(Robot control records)
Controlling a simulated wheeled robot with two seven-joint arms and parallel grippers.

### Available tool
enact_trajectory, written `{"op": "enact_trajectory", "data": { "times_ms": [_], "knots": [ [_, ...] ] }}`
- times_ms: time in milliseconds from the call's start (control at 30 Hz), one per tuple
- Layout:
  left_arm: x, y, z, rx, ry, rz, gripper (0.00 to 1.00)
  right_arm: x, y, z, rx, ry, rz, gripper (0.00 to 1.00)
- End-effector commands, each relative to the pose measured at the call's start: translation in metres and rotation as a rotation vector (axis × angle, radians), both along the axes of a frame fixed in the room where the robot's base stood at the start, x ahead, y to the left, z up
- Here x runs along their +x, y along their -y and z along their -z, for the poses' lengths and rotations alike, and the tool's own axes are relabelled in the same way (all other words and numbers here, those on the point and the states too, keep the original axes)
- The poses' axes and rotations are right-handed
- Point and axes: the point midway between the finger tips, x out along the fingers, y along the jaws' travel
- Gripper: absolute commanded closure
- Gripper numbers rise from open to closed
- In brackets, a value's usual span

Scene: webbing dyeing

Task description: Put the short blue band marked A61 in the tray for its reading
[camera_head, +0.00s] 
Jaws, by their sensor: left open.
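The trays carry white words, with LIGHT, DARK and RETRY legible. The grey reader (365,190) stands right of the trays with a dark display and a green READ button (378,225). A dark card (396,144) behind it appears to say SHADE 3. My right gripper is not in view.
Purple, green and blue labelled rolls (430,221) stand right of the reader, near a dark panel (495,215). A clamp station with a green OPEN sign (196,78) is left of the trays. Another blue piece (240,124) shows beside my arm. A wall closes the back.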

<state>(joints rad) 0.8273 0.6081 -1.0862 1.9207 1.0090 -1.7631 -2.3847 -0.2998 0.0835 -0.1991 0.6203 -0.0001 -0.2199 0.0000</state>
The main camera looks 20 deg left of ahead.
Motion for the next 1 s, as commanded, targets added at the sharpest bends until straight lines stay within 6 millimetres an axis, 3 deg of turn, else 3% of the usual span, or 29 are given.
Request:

* * *

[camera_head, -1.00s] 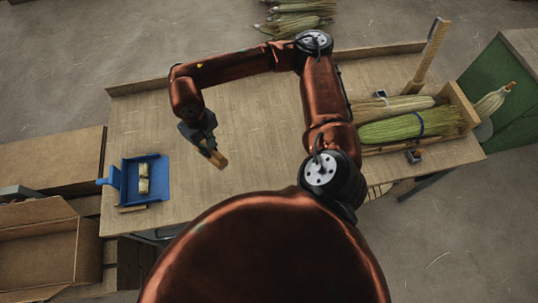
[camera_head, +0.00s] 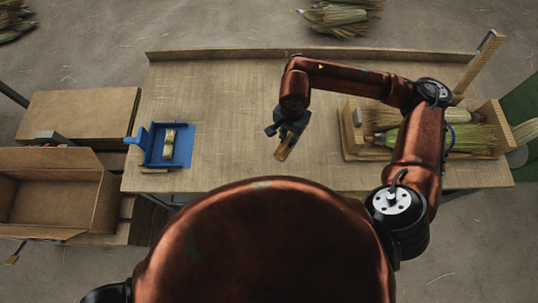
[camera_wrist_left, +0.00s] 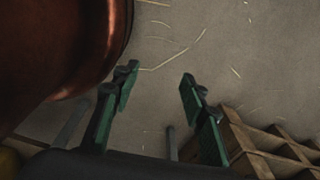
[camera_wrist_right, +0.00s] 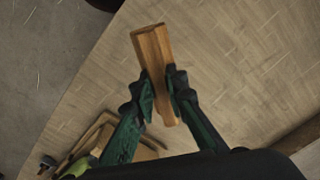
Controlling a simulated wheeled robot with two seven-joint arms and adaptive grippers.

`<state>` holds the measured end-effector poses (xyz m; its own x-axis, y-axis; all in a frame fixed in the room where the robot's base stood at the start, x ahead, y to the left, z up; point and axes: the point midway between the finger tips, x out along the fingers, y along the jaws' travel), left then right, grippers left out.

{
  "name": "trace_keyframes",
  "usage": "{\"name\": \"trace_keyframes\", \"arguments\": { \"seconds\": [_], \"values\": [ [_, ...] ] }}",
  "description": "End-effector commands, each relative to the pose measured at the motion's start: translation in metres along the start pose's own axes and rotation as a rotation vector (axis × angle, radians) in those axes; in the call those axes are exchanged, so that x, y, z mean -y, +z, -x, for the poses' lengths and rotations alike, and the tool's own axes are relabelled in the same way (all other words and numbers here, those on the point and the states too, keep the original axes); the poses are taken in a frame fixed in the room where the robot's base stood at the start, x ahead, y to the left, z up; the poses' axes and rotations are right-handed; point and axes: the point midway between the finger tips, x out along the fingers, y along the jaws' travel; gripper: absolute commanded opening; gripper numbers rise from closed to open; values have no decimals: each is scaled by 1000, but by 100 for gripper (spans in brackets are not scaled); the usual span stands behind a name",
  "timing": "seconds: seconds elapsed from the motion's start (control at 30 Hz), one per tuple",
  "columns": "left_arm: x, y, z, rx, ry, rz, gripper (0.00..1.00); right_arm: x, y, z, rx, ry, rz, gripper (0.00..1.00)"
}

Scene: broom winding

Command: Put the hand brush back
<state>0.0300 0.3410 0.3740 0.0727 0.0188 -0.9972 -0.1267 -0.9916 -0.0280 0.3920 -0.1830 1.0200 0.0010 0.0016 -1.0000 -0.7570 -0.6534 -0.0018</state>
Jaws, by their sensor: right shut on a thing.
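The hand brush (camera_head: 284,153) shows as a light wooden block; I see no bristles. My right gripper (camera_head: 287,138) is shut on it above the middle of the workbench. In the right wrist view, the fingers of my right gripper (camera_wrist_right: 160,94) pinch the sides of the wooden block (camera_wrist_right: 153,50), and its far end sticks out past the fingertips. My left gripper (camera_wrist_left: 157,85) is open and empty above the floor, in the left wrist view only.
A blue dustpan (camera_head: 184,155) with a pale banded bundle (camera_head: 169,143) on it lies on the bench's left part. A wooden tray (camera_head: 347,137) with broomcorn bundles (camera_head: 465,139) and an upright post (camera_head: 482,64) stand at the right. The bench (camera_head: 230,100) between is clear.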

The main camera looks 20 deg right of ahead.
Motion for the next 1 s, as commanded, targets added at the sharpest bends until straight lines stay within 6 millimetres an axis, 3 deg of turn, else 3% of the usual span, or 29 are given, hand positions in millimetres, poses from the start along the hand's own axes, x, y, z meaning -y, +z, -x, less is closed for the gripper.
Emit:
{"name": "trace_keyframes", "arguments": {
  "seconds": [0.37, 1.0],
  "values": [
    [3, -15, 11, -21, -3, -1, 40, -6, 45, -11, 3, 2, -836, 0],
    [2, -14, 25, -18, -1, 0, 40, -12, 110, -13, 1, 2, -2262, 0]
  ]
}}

--

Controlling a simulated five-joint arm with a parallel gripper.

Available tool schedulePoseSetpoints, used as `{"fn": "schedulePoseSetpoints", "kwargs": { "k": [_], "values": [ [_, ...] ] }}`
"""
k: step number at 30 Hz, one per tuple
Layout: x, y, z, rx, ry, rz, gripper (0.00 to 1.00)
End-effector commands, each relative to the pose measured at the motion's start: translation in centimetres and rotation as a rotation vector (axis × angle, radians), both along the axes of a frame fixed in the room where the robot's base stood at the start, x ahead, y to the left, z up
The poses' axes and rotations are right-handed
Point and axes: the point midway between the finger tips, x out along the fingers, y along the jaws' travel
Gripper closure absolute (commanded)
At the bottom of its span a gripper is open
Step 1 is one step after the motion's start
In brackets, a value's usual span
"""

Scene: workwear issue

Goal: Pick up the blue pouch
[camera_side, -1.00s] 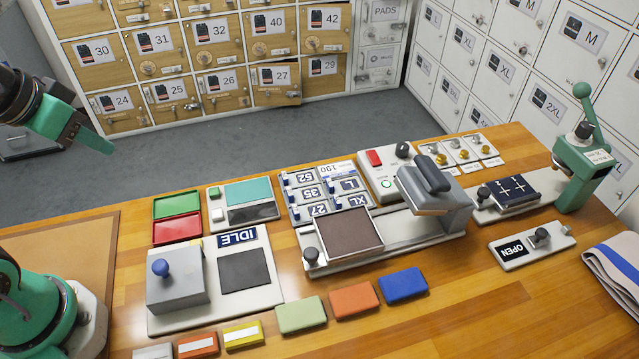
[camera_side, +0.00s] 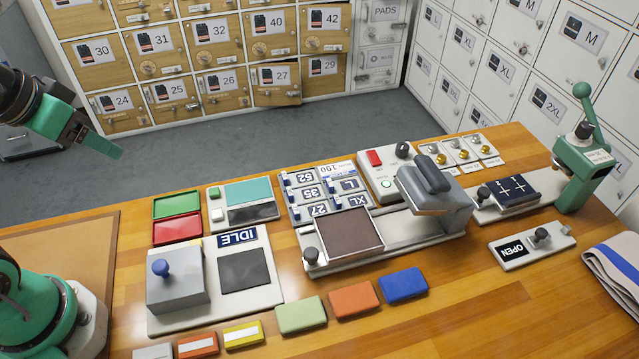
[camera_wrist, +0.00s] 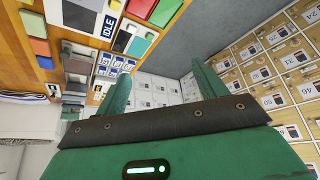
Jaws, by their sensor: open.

» **PROBLEM STATEMENT**
Sift through the entries and copy every line with "main".

» **ANSWER TO THIS EXERCISE**
The main camera looks 20 deg left of ahead.
The main camera looks 20 deg right of ahead.

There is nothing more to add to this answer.